Unfortunately, the nature of the transfer process is such that complete automation isn’t possible. Many transfer details must be managed manually to ensure that no content or data is lost, misplaced, overlooked, or otherwise falls through the cracks.

Obviously some content / site migrations are fairly simple and require little sorting or analysis (usually in situations where all content is being moved), but others call for detailed, hands-on supervision of the sorting process. Placement isn’t an issue for migrations between similarly structured sites, but if the new system isn’t structured just like the original site then placement issues require special focus.

The decision on whether, and what parts of the process, to automate depends on several factors, including site size, complexity, content type, accuracy of data, and age.

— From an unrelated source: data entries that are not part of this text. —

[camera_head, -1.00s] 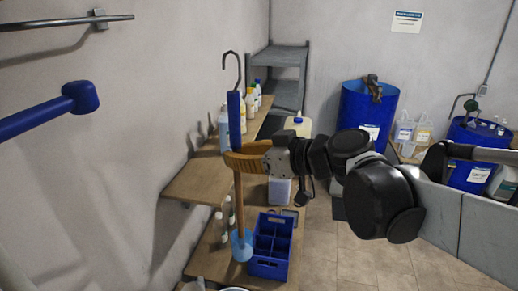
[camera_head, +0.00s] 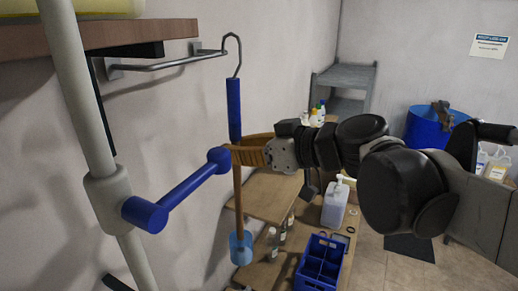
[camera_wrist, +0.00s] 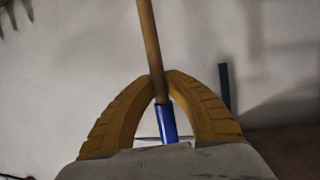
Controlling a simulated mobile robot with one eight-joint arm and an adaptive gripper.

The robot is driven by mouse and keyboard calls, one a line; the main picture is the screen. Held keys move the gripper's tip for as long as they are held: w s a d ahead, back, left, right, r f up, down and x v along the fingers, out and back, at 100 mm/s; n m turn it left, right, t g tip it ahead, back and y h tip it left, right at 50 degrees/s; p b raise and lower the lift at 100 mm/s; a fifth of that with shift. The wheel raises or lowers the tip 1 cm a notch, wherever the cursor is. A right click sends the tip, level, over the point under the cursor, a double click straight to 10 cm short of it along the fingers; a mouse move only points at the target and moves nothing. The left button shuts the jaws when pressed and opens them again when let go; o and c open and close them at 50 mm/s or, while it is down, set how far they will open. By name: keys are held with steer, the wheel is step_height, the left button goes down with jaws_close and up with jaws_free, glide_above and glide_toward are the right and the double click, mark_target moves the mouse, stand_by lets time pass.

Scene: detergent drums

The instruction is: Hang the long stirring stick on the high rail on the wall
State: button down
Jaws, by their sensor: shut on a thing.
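The long stirring stick has a metal hook on top, a blue handle (camera_head: 234,108), a wooden shaft (camera_head: 238,200) and a light-blue paddle at the bottom. It hangs nearly upright. My gripper (camera_head: 236,154) is shut on its shaft just below the handle. The wrist view shows the stick (camera_wrist: 150,40) between the orange fingers (camera_wrist: 163,82). The high rail (camera_head: 165,66) is a thin metal bar on the left wall. The hook lies over the rail's right end in the head view; I cannot tell whether they touch.
A pale post (camera_head: 75,90) with a blue knobbed bar (camera_head: 185,192) stands at left, its knob beside my fingers in the picture. A brown shelf (camera_head: 110,35) is at upper left. Below are a wooden shelf (camera_head: 265,195), a blue crate (camera_head: 320,262) and a jug (camera_head: 335,205).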

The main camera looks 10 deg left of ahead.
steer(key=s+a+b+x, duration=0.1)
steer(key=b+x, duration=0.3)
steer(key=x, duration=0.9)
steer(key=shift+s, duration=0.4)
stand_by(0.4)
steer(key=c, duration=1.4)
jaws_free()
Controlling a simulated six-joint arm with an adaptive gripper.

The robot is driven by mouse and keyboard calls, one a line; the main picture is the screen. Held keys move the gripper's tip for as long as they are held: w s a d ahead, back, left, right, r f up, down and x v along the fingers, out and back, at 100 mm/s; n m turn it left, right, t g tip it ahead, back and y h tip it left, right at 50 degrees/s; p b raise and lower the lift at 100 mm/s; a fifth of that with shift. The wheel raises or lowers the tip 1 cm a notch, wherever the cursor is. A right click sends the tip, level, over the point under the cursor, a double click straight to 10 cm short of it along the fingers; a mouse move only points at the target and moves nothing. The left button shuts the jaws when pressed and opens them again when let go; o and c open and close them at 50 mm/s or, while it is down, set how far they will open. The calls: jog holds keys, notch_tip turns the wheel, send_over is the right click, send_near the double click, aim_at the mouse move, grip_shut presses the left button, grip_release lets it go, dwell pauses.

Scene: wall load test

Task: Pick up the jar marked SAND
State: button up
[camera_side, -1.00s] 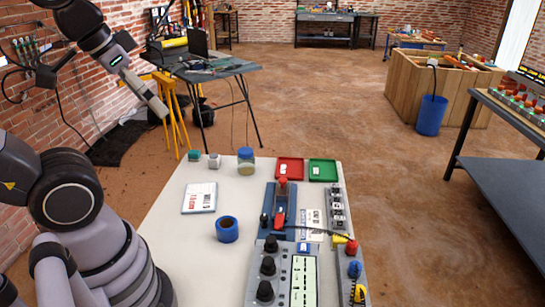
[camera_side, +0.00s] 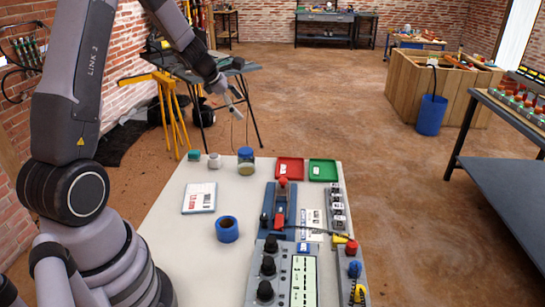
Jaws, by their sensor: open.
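A clear jar with a blue lid (camera_side: 246,160) stands upright at the back of the white table (camera_side: 175,240). It holds something sand-coloured in its lower part. No marking on it can be read from here. My gripper (camera_side: 238,107) is open and empty, in the air above and beyond the back edge of the table. In the picture it is above the jar and slightly to its left, clear of it.
Left of the jar are a small white cup (camera_side: 214,160) and a teal item (camera_side: 194,155). Right of it are a red tray (camera_side: 289,168) and a green tray (camera_side: 323,170). A blue ring-shaped holder (camera_side: 227,229) and a white booklet (camera_side: 199,198) lie nearer.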

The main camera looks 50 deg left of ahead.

Decisions on what parts can be automated effectively and which must be migrated manually are worthy of close attention during the planning phase. Carefully considering the items that cannot be automated will save the non-technical team a lot of post-migration headache. If a technical team comes in with great automated migration tools, but uses them inappropriately, or makes assumptions, to ram mass content transfer to the new site, it’s very likely that the process will be encumbered with errors. The customer’s team is then left with a big clean up job after transfer than it would have to do some things manually in the first place.

With careful planning, a thorough content inventory, solid communication among all teams and participants, and appropriate levels of automation your content-migration process is far more likely to unfold smoothly, on schedule, and on budget.